[Start Stored records]
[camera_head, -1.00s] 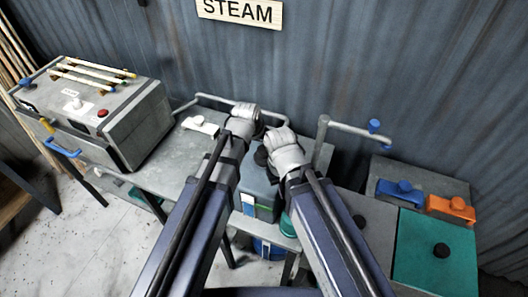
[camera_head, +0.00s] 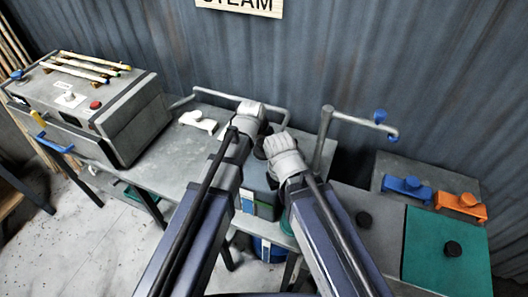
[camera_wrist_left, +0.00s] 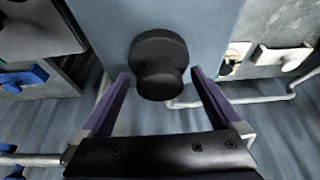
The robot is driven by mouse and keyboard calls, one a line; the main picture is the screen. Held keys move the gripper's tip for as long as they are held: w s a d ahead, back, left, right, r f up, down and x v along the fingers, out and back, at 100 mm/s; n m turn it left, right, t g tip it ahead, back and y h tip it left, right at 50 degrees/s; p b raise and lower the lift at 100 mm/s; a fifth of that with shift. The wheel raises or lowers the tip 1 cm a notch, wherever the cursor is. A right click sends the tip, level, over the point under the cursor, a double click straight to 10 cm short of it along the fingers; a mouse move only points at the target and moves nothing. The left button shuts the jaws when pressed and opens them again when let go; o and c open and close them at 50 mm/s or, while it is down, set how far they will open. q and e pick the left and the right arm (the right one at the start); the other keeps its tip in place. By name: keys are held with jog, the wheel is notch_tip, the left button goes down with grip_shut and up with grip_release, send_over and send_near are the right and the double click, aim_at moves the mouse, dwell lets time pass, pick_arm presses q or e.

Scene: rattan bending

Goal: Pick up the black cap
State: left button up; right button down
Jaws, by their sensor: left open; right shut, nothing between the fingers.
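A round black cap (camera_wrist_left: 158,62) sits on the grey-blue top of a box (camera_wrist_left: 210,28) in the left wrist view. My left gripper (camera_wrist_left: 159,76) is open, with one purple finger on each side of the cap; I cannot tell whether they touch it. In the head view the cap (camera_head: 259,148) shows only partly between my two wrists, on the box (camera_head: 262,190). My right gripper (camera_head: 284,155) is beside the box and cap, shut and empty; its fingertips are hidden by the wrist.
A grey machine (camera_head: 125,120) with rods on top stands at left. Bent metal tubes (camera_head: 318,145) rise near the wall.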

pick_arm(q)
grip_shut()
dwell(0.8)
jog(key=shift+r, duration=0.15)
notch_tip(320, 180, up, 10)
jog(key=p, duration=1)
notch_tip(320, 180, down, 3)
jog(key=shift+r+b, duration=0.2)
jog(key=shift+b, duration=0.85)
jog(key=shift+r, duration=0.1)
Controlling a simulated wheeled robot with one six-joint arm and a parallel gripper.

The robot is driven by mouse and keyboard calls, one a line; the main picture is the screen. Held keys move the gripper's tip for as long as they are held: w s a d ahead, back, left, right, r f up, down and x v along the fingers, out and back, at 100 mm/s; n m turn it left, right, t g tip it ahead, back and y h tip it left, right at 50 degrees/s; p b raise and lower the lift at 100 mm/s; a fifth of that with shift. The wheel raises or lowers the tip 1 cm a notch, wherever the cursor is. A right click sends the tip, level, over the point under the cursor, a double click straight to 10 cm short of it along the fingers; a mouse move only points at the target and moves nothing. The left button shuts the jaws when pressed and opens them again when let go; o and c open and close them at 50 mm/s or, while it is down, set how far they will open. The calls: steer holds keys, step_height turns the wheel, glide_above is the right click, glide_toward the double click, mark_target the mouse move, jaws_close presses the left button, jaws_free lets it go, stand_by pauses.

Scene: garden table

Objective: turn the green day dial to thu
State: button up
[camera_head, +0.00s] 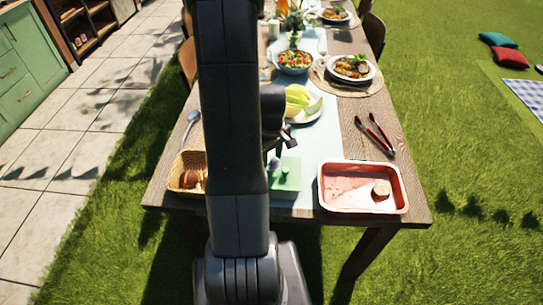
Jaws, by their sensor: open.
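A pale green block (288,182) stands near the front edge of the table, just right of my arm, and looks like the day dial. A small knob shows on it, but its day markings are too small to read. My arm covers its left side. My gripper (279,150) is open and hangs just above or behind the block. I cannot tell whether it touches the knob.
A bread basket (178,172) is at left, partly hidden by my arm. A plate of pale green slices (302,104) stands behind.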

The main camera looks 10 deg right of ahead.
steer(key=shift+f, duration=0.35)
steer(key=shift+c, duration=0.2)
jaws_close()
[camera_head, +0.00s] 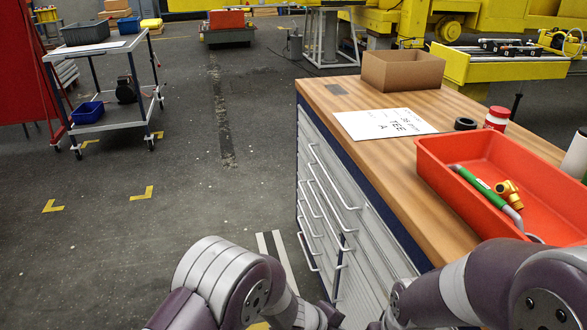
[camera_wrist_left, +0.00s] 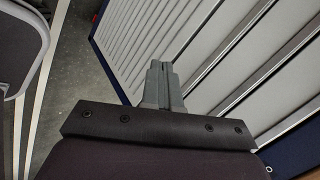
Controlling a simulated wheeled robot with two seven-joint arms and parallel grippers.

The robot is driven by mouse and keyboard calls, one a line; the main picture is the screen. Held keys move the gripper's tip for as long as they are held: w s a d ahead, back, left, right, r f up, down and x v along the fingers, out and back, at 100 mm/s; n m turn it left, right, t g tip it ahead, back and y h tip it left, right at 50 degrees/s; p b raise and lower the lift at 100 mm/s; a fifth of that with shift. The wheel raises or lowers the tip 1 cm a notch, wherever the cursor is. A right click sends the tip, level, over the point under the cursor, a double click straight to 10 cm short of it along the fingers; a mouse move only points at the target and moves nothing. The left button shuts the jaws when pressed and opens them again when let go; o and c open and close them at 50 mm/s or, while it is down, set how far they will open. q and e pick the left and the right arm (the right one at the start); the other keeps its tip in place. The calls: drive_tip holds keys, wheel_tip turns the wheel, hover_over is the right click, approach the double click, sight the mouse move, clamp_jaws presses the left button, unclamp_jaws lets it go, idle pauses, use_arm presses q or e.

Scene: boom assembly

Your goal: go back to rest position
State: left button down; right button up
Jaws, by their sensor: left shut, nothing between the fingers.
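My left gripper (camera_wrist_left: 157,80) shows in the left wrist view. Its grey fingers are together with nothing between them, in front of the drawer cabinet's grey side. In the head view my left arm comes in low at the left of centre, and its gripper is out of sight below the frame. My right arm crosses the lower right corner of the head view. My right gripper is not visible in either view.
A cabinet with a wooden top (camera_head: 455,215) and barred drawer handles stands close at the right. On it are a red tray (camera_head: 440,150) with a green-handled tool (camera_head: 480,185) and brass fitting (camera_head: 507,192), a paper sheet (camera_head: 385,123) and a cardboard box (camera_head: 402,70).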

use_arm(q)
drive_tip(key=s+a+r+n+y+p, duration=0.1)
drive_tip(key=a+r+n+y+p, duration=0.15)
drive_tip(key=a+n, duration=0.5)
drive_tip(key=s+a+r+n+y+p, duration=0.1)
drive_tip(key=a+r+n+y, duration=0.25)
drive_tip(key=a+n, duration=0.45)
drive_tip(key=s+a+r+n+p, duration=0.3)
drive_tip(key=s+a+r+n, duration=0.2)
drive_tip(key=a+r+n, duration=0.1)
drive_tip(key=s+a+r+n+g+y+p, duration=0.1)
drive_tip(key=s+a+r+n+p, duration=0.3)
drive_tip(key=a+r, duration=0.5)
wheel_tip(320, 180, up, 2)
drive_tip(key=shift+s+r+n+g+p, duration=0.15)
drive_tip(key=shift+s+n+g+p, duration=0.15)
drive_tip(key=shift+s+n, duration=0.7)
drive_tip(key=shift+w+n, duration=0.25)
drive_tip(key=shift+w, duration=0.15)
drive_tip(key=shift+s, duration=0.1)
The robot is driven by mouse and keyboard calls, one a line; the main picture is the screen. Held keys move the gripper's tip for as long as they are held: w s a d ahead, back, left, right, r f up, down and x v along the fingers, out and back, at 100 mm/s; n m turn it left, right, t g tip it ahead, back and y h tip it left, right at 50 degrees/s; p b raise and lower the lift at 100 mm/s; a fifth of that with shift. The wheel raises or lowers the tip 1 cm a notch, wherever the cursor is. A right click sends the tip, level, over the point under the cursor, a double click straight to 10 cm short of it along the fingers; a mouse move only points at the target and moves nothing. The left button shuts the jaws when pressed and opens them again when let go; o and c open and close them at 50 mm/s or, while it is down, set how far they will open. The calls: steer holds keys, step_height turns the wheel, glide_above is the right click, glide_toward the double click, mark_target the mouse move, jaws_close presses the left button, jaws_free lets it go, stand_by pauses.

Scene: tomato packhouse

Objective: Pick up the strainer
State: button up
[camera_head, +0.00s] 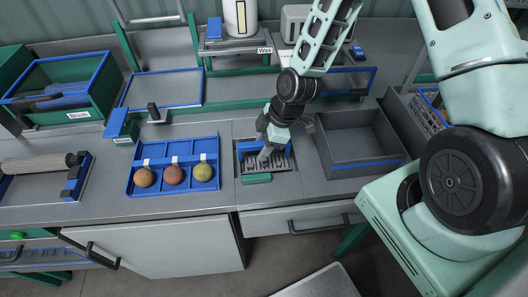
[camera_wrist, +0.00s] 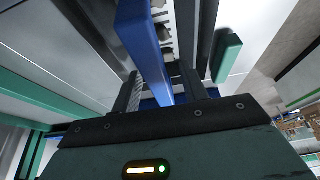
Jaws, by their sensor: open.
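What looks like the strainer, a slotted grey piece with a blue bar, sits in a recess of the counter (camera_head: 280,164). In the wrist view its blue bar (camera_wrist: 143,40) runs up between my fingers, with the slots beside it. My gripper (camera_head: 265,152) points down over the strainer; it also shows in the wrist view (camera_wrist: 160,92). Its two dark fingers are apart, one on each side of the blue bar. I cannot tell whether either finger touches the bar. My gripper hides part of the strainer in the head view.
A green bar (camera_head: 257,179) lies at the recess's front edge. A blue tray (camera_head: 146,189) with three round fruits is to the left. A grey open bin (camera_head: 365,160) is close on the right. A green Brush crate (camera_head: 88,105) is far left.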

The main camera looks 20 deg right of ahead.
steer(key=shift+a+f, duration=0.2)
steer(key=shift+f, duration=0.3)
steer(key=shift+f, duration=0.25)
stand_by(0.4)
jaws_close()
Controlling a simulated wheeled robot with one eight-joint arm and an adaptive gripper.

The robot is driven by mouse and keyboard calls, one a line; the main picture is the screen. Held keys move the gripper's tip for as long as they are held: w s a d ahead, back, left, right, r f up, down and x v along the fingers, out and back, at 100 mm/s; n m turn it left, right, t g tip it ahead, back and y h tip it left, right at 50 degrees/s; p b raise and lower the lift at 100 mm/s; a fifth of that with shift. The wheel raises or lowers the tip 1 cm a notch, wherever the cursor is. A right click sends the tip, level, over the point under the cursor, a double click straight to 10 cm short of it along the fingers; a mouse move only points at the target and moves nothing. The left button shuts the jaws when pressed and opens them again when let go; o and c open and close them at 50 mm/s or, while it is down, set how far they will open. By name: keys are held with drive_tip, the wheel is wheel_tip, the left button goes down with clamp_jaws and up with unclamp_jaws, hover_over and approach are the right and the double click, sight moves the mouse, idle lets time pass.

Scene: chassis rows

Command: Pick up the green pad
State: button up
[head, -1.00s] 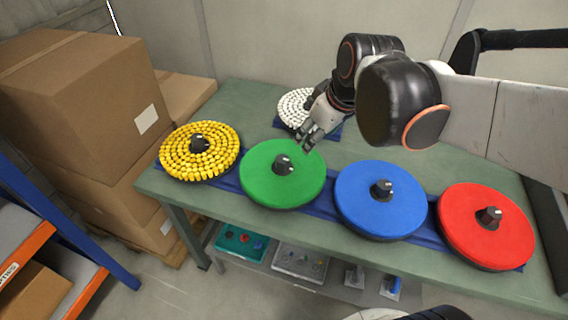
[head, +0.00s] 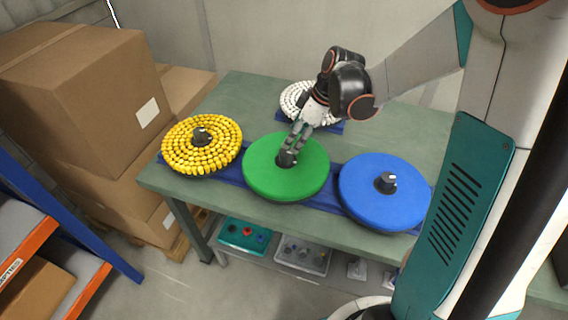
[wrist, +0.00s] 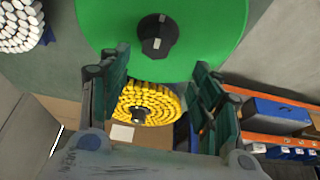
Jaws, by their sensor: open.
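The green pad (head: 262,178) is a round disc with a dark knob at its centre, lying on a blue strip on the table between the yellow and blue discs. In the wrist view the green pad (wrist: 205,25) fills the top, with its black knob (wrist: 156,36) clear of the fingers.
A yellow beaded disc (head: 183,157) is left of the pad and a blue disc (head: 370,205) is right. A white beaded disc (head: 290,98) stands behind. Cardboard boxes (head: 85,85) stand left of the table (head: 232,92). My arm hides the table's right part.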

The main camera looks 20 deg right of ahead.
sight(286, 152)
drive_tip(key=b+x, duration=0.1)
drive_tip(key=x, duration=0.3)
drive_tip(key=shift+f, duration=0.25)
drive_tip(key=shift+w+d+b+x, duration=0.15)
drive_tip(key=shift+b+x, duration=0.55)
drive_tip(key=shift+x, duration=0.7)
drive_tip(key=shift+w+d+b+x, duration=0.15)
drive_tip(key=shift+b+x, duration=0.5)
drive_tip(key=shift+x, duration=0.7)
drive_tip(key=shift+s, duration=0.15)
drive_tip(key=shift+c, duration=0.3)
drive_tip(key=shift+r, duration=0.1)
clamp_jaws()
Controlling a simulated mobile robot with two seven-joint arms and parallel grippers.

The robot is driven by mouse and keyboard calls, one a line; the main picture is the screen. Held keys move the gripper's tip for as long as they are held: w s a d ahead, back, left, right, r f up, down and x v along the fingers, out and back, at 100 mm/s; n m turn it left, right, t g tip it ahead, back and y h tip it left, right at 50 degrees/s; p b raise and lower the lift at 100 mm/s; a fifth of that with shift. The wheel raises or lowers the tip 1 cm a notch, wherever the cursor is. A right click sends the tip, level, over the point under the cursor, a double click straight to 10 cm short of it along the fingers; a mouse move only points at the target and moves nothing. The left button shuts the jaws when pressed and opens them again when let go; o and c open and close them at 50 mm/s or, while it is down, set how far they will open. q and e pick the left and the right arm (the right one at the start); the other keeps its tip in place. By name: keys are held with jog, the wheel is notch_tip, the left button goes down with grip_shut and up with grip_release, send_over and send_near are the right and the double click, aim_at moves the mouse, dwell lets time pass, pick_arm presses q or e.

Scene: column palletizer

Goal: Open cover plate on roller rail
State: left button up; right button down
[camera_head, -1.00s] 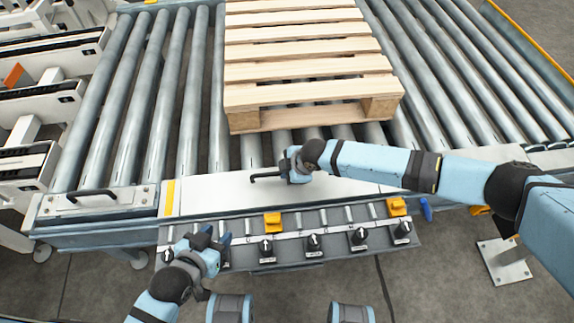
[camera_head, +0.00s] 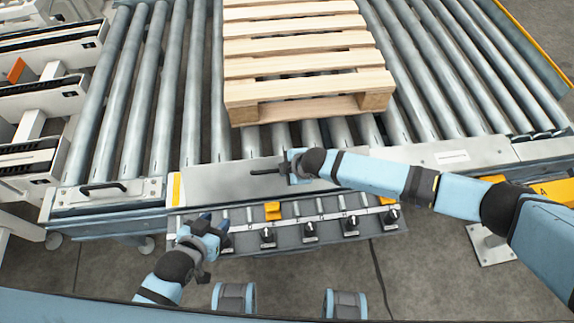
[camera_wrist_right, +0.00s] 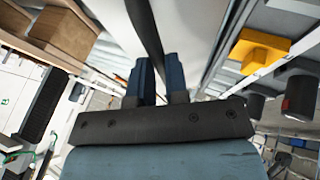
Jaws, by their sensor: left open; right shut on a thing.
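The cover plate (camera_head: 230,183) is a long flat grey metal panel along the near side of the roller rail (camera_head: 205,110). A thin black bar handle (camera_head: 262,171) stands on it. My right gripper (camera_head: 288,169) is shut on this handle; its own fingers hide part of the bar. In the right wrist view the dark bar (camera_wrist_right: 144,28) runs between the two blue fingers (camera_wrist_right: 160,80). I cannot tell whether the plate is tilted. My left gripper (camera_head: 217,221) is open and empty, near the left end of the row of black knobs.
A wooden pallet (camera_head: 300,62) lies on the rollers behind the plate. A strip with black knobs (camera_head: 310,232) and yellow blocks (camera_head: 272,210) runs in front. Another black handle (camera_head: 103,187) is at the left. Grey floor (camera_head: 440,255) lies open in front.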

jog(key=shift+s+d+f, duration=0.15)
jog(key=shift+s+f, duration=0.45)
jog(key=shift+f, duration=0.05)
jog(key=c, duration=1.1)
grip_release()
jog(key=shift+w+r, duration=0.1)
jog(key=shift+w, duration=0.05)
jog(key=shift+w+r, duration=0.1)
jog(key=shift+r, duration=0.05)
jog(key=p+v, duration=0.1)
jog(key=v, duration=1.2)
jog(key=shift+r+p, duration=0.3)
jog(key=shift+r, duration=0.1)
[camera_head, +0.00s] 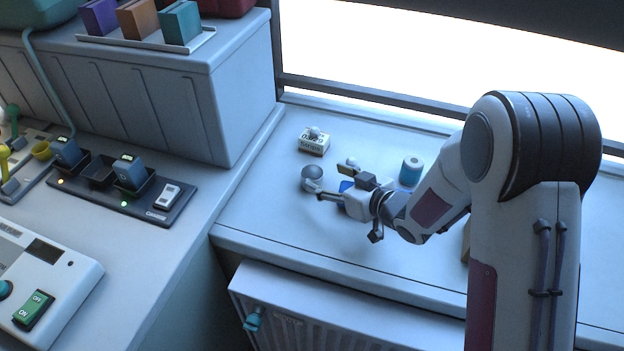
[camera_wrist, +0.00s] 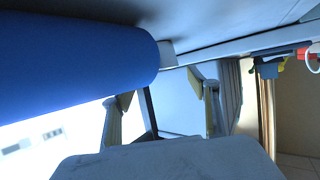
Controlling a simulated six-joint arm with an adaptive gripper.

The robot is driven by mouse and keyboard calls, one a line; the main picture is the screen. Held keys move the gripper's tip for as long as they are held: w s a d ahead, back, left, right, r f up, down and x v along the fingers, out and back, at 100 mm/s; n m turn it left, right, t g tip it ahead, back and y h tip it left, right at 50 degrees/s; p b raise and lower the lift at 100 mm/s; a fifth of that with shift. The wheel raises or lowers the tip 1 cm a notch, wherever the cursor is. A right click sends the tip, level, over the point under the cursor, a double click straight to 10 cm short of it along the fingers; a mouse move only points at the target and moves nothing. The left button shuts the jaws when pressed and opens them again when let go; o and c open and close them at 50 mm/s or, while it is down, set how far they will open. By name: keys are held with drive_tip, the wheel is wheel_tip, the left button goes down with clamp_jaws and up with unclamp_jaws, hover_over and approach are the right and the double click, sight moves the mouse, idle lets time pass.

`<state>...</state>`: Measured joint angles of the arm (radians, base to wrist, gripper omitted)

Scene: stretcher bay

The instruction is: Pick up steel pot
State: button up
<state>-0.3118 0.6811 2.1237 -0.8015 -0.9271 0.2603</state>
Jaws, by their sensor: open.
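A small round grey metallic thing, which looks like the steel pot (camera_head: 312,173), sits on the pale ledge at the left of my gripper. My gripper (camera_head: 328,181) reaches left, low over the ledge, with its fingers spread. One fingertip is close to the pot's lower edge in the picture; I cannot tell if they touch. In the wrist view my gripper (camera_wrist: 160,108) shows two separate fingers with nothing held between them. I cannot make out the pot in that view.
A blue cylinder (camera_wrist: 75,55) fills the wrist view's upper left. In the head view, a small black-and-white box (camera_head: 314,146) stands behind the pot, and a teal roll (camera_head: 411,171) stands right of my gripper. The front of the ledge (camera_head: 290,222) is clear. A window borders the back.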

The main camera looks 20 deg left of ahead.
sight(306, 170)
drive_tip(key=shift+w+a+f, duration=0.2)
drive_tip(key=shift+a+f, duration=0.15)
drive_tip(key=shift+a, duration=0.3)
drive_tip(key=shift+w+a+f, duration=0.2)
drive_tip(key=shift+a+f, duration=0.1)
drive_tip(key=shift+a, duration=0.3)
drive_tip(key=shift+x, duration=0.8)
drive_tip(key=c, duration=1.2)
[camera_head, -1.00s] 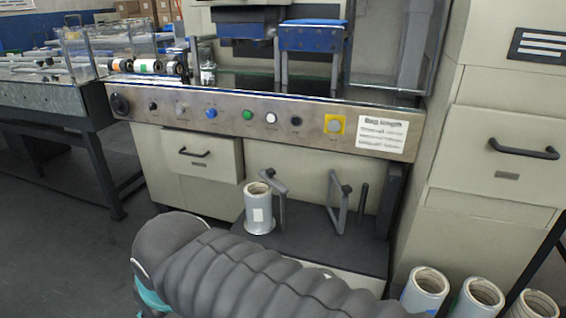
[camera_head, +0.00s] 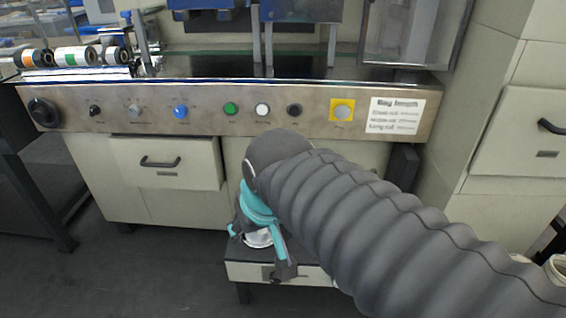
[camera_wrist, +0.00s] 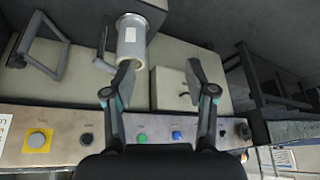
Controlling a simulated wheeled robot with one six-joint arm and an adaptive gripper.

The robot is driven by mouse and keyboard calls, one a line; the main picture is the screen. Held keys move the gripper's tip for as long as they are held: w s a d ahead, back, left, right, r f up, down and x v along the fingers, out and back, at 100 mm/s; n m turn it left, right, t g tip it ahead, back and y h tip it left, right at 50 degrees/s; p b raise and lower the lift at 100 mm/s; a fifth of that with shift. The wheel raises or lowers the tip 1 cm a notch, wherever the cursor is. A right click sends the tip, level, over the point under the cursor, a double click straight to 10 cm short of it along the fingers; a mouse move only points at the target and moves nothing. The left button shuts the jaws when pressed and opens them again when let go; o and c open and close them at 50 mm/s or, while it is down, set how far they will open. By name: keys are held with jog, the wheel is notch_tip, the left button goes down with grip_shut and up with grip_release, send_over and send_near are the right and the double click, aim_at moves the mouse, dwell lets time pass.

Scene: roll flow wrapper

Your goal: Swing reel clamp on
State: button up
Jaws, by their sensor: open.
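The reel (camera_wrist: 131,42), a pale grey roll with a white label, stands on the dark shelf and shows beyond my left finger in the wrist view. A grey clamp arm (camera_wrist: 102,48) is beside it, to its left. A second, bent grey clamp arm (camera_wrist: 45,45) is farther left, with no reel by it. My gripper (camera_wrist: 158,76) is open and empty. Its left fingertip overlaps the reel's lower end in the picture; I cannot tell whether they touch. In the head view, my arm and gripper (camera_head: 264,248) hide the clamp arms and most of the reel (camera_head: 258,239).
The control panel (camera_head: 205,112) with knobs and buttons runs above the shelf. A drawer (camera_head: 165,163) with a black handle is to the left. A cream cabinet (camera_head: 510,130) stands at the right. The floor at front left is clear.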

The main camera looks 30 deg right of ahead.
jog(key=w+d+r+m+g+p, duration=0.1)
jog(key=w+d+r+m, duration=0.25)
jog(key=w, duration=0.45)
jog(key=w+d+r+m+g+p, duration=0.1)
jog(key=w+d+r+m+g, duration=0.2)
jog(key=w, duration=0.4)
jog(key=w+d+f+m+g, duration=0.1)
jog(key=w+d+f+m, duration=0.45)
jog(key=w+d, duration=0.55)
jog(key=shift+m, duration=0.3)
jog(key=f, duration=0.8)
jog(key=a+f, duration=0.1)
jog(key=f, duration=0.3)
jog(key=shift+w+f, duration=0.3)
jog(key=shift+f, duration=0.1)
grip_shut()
[End Stored records]
The line with "Scene: stretcher bay" marks the start and the line with "<state>-0.3118 0.6811 2.1237" marks the end; transcribe every line in that stretch, unchanged.

Scene: stretcher bay

The instruction is: Pick up steel pot
State: button up
<state>-0.3118 0.6811 2.1237 -0.8015 -0.9271 0.2603</state>

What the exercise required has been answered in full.